## Begin PROVIDED MATERIAL

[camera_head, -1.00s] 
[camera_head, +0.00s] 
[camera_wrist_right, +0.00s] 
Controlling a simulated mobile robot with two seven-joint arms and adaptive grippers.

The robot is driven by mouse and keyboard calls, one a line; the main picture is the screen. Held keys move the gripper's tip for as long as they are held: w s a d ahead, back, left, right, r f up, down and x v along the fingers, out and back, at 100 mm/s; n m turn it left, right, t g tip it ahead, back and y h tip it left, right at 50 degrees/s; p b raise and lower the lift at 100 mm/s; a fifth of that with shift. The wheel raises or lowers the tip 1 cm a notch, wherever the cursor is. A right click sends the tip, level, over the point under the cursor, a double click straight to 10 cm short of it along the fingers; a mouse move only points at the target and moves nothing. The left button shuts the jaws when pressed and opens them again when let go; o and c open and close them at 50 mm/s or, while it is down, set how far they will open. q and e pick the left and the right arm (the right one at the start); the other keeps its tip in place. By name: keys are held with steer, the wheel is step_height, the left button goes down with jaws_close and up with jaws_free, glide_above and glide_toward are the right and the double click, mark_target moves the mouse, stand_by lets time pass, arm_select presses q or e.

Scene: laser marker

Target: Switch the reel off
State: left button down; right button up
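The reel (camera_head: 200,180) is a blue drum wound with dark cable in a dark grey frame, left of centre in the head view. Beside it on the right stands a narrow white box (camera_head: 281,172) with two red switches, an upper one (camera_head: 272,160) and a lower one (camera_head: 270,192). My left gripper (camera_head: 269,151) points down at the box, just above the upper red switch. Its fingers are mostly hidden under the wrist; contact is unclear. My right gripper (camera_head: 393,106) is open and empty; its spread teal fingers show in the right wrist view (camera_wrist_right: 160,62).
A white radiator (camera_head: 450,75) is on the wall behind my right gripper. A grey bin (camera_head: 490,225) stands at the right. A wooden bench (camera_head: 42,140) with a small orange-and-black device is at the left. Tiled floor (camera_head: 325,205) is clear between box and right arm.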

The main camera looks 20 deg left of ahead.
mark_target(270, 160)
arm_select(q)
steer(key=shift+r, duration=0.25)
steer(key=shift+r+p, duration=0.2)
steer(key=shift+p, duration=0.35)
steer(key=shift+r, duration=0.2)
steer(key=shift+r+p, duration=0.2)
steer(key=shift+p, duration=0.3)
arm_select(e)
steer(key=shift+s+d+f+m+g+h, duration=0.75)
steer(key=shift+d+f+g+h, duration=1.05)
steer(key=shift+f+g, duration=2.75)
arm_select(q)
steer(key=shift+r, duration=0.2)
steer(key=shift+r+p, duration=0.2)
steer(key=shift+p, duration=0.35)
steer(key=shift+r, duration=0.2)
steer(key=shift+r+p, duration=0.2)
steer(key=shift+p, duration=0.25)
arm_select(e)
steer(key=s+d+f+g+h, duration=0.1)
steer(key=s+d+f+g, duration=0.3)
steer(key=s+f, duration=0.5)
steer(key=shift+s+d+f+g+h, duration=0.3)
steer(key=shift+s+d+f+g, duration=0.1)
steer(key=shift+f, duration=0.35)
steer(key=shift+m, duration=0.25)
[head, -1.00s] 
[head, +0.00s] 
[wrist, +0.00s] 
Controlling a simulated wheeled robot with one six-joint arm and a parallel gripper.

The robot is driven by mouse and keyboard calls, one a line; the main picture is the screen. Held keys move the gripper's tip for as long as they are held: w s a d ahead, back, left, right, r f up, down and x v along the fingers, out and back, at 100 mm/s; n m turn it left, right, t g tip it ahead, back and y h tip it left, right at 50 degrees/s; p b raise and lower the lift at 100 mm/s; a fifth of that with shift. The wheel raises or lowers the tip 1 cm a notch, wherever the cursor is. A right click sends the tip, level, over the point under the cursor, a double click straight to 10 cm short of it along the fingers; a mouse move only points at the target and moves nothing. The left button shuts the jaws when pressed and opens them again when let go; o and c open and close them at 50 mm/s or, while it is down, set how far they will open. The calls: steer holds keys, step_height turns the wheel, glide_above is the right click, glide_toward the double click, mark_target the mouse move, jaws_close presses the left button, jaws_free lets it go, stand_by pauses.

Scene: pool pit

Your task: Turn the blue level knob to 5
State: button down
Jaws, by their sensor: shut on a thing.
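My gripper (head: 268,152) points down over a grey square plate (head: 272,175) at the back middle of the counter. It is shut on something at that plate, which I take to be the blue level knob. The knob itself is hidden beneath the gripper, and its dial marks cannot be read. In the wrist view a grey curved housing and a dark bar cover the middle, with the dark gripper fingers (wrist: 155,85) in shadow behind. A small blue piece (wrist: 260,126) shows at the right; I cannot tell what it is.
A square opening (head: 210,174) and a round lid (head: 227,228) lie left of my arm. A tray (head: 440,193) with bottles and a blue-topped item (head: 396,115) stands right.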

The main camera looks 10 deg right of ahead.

## End PROVIDED MATERIAL

** REQUIRED WORK **
Repeat the records above in full, character for character.

** EXERCISE RESULT **
[camera_head, -1.00s] 
[camera_head, +0.00s] 
[camera_wrist_right, +0.00s] 
Controlling a simulated mobile robot with two seven-joint arms and adaptive grippers.

The robot is driven by mouse and keyboard calls, one a line; the main picture is the screen. Held keys move the gripper's tip for as long as they are held: w s a d ahead, back, left, right, r f up, down and x v along the fingers, out and back, at 100 mm/s; n m turn it left, right, t g tip it ahead, back and y h tip it left, right at 50 degrees/s; p b raise and lower the lift at 100 mm/s; a fifth of that with shift. The wheel raises or lowers the tip 1 cm a notch, wherever the cursor is. A right click sends the tip, level, over the point under the cursor, a double click straight to 10 cm short of it along the fingers; a mouse move only points at the target and moves nothing. The left button shuts the jaws when pressed and opens them again when let go; o and c open and close them at 50 mm/s or, while it is down, set how far they will open. q and e pick the left and the right arm (the right one at the start); the other keeps its tip in place. By name: keys are held with steer, the wheel is step_height, the left button goes down with jaws_close and up with jaws_free, glide_above and glide_toward are the right and the double click, mark_target moves the mouse, stand_by lets time pass, arm_select presses q or e.

Scene: laser marker

Target: Switch the reel off
State: left button down; right button up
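The reel (camera_head: 200,180) is a blue drum wound with dark cable in a dark grey frame, left of centre in the head view. Beside it on the right stands a narrow white box (camera_head: 281,172) with two red switches, an upper one (camera_head: 272,160) and a lower one (camera_head: 270,192). My left gripper (camera_head: 269,151) points down at the box, just above the upper red switch. Its fingers are mostly hidden under the wrist; contact is unclear. My right gripper (camera_head: 393,106) is open and empty; its spread teal fingers show in the right wrist view (camera_wrist_right: 160,62).
A white radiator (camera_head: 450,75) is on the wall behind my right gripper. A grey bin (camera_head: 490,225) stands at the right. A wooden bench (camera_head: 42,140) with a small orange-and-black device is at the left. Tiled floor (camera_head: 325,205) is clear between box and right arm.

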The main camera looks 20 deg left of ahead.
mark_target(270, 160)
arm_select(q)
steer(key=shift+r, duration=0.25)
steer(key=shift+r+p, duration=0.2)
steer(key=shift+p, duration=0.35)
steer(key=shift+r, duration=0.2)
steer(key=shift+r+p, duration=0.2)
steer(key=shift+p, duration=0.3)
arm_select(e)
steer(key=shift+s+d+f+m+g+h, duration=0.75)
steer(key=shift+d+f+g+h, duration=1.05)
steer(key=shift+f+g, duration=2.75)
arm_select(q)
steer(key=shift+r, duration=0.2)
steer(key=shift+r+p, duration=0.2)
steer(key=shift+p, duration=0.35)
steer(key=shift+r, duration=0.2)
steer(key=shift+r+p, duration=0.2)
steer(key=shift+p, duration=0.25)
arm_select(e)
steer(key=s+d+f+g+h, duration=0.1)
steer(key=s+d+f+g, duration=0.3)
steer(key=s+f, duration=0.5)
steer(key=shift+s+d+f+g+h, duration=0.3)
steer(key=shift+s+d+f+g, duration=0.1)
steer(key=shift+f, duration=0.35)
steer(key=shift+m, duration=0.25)
[head, -1.00s] 
[head, +0.00s] 
[wrist, +0.00s] 
Controlling a simulated wheeled robot with one six-joint arm and a parallel gripper.

The robot is driven by mouse and keyboard calls, one a line; the main picture is the screen. Held keys move the gripper's tip for as long as they are held: w s a d ahead, back, left, right, r f up, down and x v along the fingers, out and back, at 100 mm/s; n m turn it left, right, t g tip it ahead, back and y h tip it left, right at 50 degrees/s; p b raise and lower the lift at 100 mm/s; a fifth of that with shift. The wheel raises or lowers the tip 1 cm a notch, wherever the cursor is. A right click sends the tip, level, over the point under the cursor, a double click straight to 10 cm short of it along the fingers; a mouse move only points at the target and moves nothing. The left button shuts the jaws when pressed and opens them again when let go; o and c open and close them at 50 mm/s or, while it is down, set how far they will open. The calls: steer holds keys, step_height turns the wheel, glide_above is the right click, glide_toward the double click, mark_target the mouse move, jaws_close presses the left button, jaws_free lets it go, stand_by pauses.

Scene: pool pit

Your task: Turn the blue level knob to 5
State: button down
Jaws, by their sensor: shut on a thing.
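My gripper (head: 268,152) points down over a grey square plate (head: 272,175) at the back middle of the counter. It is shut on something at that plate, which I take to be the blue level knob. The knob itself is hidden beneath the gripper, and its dial marks cannot be read. In the wrist view a grey curved housing and a dark bar cover the middle, with the dark gripper fingers (wrist: 155,85) in shadow behind. A small blue piece (wrist: 260,126) shows at the right; I cannot tell what it is.
A square opening (head: 210,174) and a round lid (head: 227,228) lie left of my arm. A tray (head: 440,193) with bottles and a blue-topped item (head: 396,115) stands right.

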The main camera looks 10 deg right of ahead.

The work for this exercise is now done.